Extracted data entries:
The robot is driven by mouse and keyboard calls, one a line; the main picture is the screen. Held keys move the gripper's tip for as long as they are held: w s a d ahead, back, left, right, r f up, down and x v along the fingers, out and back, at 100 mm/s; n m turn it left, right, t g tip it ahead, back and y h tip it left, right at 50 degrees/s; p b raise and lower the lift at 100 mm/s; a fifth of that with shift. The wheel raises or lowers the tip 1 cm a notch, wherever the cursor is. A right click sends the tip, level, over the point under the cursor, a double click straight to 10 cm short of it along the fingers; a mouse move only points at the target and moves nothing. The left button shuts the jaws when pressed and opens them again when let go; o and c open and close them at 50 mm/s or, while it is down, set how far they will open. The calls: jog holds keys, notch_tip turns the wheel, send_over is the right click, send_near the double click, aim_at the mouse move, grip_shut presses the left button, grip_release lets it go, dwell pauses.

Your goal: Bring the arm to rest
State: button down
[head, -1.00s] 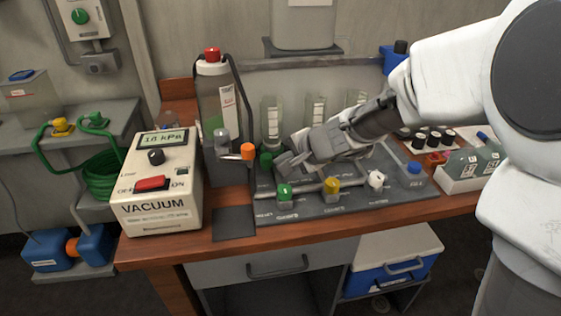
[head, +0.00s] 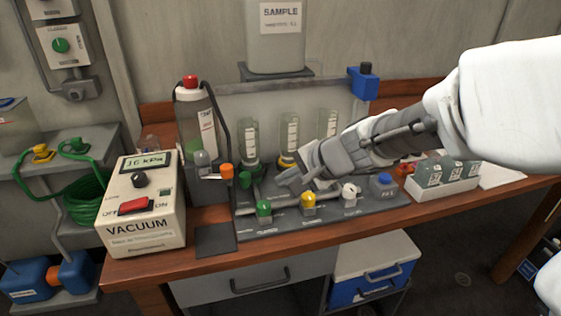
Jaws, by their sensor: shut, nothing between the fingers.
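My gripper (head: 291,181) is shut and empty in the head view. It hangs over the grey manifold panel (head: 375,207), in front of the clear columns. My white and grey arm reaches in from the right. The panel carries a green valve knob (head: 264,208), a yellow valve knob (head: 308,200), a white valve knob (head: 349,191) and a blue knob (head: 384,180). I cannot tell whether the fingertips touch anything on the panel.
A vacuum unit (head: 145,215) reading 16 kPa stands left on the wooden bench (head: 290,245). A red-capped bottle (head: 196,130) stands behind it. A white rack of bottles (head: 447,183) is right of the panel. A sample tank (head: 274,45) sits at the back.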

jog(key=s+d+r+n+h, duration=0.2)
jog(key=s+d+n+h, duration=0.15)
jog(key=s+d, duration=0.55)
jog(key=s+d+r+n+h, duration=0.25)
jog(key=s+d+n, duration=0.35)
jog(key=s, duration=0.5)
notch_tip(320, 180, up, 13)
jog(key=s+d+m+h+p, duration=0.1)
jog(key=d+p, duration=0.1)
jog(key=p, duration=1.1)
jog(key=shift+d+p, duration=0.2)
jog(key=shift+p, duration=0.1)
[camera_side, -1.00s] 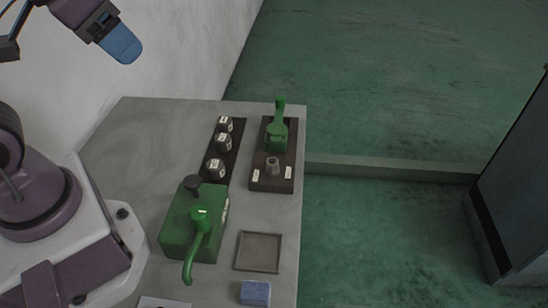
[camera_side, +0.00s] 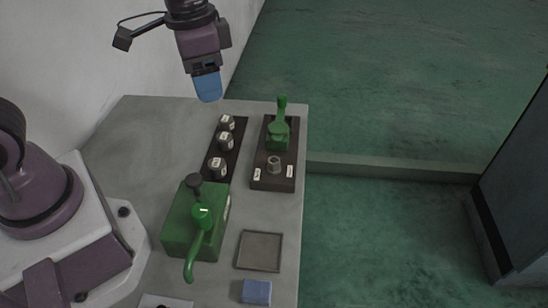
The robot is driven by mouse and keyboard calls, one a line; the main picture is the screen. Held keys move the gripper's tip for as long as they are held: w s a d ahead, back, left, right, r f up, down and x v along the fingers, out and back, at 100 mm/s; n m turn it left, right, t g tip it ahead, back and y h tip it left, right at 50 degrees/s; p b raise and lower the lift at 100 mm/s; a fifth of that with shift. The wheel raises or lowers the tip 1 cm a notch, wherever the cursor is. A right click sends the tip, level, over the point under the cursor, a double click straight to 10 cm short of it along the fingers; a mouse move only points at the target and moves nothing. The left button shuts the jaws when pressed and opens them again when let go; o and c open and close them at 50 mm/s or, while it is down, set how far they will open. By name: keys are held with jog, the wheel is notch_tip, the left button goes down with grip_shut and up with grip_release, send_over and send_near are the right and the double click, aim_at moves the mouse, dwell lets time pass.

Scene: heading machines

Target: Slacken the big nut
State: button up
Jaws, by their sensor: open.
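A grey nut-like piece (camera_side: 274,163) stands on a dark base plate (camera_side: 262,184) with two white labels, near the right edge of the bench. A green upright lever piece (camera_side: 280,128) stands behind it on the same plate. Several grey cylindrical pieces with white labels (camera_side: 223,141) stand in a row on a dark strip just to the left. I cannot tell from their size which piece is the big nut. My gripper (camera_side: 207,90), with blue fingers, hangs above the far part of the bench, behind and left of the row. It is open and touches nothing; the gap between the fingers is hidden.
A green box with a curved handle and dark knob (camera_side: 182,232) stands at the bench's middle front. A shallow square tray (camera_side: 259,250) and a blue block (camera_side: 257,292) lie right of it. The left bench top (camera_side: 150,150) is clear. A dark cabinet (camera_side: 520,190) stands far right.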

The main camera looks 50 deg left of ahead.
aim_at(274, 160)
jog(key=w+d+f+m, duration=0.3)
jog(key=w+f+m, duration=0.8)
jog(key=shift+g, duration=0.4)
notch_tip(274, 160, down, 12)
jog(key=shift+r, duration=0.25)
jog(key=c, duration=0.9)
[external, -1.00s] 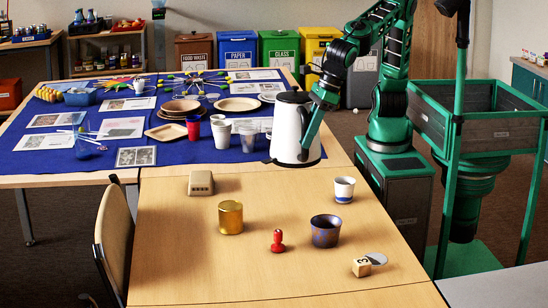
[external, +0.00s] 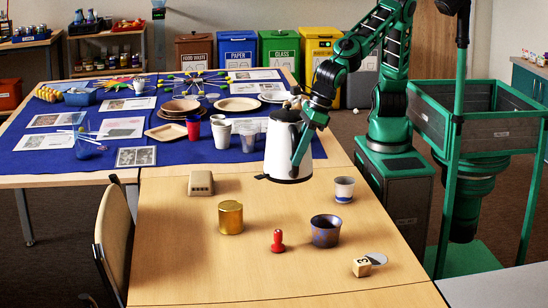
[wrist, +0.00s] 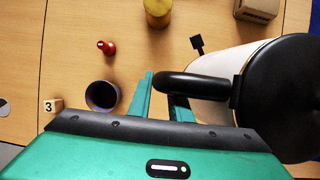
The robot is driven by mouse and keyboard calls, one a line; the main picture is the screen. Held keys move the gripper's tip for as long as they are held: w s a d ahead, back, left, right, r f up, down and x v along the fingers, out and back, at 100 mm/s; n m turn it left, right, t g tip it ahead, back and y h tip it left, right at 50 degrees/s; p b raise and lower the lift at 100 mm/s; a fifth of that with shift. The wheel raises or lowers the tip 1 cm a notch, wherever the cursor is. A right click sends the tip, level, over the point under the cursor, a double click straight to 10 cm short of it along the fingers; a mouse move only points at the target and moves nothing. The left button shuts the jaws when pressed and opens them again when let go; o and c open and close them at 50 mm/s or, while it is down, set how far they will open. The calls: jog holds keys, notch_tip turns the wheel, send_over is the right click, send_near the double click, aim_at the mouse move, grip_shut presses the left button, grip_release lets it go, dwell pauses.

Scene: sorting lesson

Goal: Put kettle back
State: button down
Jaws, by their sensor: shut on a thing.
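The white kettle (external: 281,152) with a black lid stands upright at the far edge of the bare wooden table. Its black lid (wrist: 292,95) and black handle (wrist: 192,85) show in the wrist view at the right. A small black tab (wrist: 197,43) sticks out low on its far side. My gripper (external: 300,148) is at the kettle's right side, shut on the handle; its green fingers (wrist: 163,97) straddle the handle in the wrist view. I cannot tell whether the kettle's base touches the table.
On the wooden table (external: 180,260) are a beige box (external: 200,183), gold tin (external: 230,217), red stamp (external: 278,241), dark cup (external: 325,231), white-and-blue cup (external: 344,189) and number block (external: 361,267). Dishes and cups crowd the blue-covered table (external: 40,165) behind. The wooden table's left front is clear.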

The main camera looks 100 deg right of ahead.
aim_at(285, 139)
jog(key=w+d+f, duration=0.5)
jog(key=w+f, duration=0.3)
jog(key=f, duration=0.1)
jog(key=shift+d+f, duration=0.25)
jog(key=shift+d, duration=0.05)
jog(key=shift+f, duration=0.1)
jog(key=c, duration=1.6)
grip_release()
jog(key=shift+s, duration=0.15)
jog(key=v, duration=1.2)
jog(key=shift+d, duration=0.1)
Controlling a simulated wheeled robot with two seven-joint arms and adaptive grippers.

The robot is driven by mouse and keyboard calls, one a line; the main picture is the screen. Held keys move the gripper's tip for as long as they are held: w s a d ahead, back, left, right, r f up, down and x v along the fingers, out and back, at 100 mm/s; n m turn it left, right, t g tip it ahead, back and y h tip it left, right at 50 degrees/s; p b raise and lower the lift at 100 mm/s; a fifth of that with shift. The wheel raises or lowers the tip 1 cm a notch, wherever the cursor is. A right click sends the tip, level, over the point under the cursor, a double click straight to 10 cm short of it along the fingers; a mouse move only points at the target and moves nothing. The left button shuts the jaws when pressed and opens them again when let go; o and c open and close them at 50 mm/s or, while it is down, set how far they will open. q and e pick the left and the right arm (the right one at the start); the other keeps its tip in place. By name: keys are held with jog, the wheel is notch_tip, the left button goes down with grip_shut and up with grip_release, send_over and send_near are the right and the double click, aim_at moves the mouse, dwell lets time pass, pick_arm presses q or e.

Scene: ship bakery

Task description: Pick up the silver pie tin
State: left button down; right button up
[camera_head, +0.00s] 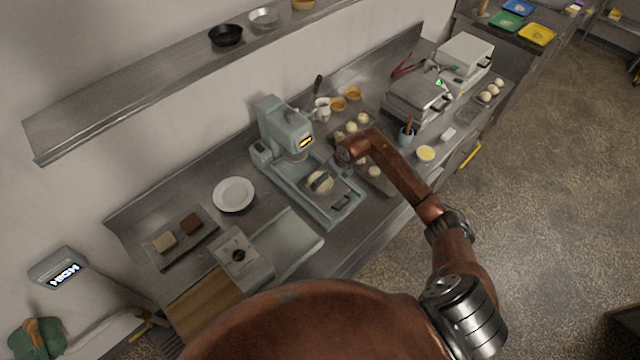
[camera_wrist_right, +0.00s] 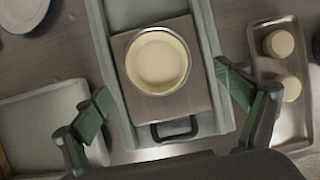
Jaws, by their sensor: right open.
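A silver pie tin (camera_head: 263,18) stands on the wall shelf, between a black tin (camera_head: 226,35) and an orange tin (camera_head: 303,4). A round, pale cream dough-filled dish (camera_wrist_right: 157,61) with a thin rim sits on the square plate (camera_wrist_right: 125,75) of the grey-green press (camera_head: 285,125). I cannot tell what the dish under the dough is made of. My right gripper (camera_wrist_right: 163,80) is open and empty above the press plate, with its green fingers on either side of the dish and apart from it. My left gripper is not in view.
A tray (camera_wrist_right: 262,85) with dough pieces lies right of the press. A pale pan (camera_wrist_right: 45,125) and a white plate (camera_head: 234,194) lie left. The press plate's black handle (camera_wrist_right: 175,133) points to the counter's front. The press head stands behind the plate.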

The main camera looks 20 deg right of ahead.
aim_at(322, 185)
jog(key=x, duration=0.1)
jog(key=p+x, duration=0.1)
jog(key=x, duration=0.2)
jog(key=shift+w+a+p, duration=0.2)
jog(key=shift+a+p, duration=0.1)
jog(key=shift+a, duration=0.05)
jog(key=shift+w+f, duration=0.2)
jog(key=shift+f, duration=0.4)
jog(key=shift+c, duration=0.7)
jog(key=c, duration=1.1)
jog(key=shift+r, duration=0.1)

--

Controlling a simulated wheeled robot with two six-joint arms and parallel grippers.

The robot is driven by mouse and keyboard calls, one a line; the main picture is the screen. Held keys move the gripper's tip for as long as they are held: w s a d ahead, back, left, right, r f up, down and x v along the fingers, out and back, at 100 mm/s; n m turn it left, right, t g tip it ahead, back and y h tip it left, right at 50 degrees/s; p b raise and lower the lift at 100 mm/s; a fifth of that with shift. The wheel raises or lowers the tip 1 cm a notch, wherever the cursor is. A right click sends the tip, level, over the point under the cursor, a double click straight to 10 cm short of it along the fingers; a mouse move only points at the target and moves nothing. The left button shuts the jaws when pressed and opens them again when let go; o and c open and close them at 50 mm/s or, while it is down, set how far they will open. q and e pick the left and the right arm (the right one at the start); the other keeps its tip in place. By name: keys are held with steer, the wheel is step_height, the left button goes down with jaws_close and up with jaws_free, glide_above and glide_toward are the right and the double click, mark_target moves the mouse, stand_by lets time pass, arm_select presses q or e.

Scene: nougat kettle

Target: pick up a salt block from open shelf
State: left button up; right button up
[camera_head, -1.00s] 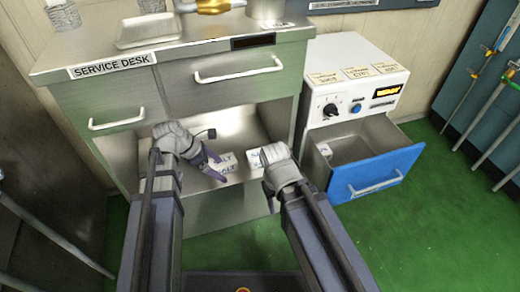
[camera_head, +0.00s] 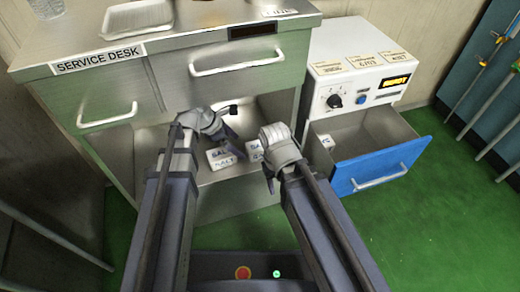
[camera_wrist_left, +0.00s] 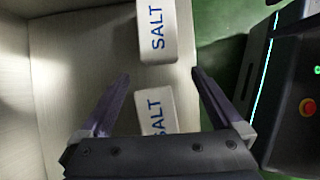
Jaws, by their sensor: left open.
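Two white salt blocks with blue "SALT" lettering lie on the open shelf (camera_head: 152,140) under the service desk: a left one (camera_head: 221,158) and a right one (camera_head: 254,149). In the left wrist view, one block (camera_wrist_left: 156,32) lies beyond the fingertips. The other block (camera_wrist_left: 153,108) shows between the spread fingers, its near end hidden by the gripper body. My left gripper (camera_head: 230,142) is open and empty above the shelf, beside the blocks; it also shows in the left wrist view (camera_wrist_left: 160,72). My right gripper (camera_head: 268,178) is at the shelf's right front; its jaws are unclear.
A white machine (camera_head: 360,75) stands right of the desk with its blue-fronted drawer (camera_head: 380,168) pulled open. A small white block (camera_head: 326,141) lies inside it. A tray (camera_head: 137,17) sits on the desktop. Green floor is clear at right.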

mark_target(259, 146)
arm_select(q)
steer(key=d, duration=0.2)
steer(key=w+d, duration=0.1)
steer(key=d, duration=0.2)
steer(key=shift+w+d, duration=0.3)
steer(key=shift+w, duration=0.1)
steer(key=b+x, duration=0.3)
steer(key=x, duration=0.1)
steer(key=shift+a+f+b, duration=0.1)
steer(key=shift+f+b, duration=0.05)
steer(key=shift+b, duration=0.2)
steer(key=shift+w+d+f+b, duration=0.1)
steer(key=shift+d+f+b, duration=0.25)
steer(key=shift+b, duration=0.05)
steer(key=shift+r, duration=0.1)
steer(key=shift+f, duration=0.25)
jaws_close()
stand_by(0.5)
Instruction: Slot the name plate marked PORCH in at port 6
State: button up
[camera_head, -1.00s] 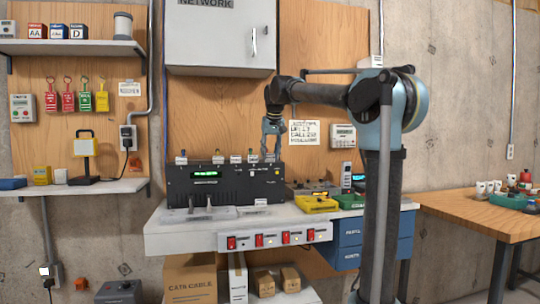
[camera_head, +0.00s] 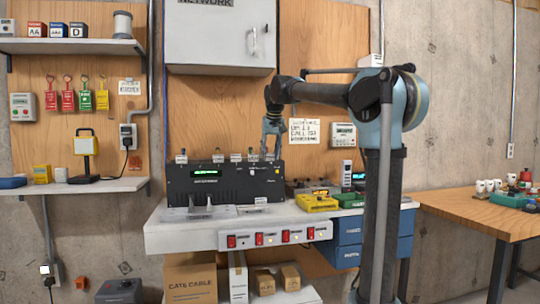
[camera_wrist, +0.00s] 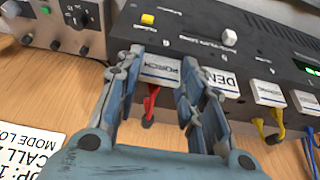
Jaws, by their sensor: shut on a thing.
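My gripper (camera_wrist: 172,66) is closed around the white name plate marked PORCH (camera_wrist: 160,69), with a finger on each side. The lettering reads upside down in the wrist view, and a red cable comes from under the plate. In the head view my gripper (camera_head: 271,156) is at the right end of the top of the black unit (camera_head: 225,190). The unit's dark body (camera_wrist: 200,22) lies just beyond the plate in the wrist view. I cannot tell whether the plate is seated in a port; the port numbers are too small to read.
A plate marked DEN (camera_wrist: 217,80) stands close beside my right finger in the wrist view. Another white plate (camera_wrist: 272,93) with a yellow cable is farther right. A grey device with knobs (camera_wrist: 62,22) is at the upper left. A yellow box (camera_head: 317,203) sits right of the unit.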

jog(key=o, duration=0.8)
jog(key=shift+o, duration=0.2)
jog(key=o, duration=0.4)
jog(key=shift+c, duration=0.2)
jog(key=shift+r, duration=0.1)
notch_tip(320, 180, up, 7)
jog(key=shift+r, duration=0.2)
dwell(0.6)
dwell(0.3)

_STATED PROBLEM:_ Check each line of the entries above, and show every one holding the word "Controlling".

_ANSWER BELOW:_
Controlling a simulated wheeled robot with two seven-joint arms and adaptive grippers.
Controlling a simulated wheeled robot with two six-joint arms and parallel grippers.

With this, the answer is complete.